Trump touts endorsed Arizona Senate candidate in new video

Arizona Republican Senate candidate Blake Masters released a video on Monday showing him alongside former President Trump, who repeatedly praised Masters’s candidacy.

Trump endorsed Masters earlier this month in his August primary race against four other Republicans, with the winner facing incumbent Sen. Mark Kelly (D-Ariz.) in November in what is expected to be a close race.

“Blake Masters is an incredible person, a very smart guy and an ‘America First’ fighter,” Trump said in the video. “I endorse Blake because he will protect our border, he stands for life and he’s strong on election fraud. Frankly, he’s strong on everything needed to keep Arizona first.”

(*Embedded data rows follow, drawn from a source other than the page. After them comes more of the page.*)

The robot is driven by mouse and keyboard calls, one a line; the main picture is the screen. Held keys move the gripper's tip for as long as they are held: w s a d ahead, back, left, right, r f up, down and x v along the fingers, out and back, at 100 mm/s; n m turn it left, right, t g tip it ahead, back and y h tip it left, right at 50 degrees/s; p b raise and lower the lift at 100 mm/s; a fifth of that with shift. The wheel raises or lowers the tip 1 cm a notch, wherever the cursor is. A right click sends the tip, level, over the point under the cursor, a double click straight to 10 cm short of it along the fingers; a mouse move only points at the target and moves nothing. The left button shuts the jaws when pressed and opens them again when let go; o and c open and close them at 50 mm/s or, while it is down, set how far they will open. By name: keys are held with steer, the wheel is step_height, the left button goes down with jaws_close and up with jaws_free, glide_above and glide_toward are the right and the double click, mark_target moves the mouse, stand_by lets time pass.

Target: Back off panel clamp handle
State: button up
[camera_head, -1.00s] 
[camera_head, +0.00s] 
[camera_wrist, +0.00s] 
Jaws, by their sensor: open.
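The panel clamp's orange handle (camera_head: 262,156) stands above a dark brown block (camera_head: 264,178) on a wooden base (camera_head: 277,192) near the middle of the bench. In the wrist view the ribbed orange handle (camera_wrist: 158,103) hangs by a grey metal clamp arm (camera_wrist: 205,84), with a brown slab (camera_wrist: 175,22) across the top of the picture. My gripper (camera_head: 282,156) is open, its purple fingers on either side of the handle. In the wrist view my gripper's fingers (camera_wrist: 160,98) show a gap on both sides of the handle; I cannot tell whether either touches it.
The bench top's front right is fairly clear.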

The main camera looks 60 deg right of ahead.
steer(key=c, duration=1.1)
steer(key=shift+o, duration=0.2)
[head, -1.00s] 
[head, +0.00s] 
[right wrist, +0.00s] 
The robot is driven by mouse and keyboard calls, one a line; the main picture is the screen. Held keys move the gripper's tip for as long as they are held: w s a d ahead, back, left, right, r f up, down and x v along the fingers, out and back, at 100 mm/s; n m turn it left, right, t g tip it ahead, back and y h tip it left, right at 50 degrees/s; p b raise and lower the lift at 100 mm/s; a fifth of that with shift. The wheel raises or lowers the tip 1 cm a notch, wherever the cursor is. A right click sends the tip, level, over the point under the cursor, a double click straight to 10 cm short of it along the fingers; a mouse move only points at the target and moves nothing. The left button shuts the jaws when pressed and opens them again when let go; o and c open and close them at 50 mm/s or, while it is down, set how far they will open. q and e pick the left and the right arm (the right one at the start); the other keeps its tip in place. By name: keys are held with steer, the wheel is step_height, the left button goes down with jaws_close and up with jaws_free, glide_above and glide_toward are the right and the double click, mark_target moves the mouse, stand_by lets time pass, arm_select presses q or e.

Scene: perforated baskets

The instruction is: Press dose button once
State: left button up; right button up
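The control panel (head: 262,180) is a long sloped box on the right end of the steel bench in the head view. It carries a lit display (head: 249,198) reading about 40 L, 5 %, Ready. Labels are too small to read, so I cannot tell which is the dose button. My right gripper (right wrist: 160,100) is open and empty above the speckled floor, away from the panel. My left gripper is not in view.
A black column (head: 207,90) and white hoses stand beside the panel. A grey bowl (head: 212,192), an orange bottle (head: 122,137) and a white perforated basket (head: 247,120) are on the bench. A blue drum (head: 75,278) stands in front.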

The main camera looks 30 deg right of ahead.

Trump’s mention of Masters’s anti-abortion stance comes in the wake of the Supreme Court’s ruling on Friday that overturned Roe v. Wade, eliminating the constitutional right to abortion.

In Arizona, providers have stopped providing abortions since the landmark case was struck down, citing a pre-Roe law still on the books that bans most abortions. A separate Arizona law that bans abortions at 15 weeks is set to soon go into effect.

Trump in the video took aim at two of Masters’s most formidable opponents, businessman Jim Lamon and Arizona Attorney General Mark Brnovich. 

“Mark Brnovich and Jim Lamon on the other hand will only let you down,” Trump said. “Blake Masters has my complete and total endorsement.”

The former president had previously torn into Brnovich for not alleging that mass fraud took place in Arizona’s election in 2020, when President Biden won the state.

Brnovich said in a report this spring that Maricopa County’s 2020 election results had “serious vulnerabilities” but did not allege mass fraud. 

Masters, meanwhile, has aligned himself with Trump’s false claim of widespread voter fraud in the 2020 election. 

With just more than a month until the primary election on Aug. 2, the Republican campaigns have gone scorched-earth, with millions of dollars having been poured into the race.

Masters is backed by PayPal founder and early Facebook investor Peter Thiel, who has pumped more than $13 million into the race.

Lamon had already loaned his campaign $13 million as of the end of the first quarter of 2022. 

Whoever wins the primary will face a tough general election campaign, challenging an incumbent who flipped the seat blue in 2020.

Democrats are hoping to hold the seat in November as the party seeks to maintain its razor-thin majority in the Senate. The nonpartisan Cook Political Report rates the contest as a “toss up.”